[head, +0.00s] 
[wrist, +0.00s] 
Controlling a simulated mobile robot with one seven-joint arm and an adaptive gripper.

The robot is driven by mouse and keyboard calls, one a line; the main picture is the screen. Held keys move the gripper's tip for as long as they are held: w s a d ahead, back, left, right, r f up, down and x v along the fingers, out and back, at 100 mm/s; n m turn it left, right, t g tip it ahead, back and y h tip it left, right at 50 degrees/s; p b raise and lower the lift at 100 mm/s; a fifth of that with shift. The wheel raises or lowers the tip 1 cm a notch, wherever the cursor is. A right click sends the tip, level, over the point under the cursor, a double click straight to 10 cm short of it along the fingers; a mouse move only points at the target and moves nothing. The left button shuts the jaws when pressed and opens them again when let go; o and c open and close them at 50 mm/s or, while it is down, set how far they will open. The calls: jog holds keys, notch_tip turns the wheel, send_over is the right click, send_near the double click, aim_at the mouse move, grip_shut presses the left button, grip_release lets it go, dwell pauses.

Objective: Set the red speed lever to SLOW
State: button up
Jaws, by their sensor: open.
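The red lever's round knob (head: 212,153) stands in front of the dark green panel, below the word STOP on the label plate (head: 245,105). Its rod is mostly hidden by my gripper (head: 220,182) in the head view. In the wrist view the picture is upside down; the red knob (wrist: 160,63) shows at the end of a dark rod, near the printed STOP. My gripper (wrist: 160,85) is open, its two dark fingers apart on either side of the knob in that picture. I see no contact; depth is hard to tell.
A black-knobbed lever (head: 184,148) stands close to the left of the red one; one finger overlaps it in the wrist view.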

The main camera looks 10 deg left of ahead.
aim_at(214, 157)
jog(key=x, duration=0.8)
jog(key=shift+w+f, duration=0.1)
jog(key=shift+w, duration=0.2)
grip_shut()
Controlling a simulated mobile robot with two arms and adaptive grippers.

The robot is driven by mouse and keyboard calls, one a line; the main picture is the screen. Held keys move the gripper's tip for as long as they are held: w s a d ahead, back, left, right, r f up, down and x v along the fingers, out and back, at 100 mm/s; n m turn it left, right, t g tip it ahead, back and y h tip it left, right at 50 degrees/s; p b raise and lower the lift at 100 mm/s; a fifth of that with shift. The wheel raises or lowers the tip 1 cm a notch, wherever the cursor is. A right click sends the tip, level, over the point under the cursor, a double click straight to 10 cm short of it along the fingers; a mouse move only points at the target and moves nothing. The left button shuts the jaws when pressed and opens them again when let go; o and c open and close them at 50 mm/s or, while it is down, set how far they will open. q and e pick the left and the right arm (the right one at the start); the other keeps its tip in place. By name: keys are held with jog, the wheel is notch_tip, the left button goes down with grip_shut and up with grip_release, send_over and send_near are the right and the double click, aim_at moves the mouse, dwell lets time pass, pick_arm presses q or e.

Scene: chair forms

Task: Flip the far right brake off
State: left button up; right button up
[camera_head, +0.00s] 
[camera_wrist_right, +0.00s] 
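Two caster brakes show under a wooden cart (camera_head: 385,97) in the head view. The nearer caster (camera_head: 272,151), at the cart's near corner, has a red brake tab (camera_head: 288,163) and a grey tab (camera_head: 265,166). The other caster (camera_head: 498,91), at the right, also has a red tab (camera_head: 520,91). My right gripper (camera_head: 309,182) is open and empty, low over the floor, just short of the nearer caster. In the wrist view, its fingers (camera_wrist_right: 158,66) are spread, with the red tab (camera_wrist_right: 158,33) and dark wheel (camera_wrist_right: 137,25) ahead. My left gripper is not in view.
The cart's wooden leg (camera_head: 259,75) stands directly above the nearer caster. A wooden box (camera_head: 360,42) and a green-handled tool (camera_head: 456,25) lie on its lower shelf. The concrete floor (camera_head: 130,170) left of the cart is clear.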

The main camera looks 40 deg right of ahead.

- - - - -

* _WHAT THE TASK REQUIRES_:
Exactly as written, please reproduce the lines from the first line of the data to the line containing "Controlling a simulated mobile robot with one", inclusive, and nothing else.

* _RESULT OF THIS TASK_:
[head, +0.00s] 
[wrist, +0.00s] 
Controlling a simulated mobile robot with one seven-joint arm and an adaptive gripper.

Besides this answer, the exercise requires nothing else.